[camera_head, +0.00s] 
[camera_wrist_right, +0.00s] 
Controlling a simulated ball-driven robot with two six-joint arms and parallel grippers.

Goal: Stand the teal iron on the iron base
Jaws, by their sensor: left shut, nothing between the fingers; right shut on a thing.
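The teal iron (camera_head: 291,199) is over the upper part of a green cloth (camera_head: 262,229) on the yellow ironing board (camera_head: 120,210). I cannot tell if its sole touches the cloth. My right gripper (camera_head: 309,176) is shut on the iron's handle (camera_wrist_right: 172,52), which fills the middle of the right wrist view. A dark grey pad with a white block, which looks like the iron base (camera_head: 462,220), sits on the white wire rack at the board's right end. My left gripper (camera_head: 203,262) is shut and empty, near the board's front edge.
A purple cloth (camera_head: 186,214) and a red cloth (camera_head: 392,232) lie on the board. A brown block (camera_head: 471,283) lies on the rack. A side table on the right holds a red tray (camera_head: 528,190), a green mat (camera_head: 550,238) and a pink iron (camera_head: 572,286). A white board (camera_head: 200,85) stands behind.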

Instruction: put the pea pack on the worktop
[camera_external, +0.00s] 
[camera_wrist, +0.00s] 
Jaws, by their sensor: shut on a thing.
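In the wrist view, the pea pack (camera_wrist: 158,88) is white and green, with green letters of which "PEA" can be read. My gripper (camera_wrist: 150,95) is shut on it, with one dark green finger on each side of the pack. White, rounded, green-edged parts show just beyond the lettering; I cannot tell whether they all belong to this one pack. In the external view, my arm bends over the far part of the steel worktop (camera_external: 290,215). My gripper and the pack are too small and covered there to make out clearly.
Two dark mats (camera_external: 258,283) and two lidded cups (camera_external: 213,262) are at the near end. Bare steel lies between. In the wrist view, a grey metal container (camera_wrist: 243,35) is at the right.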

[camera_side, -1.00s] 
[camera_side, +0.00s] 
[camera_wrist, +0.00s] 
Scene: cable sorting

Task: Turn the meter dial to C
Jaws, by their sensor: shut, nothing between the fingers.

_Task to complete:_
Beginning at the line where "[camera_side, -1.00s]" appears, extract each line through the end of the data above; keep them exact and include nothing else.

_Task response:_
[camera_side, -1.00s] 
[camera_side, +0.00s] 
[camera_wrist, +0.00s] 
Scene: cable sorting

Task: Turn the meter dial to C
Jaws, by their sensor: shut, nothing between the fingers.

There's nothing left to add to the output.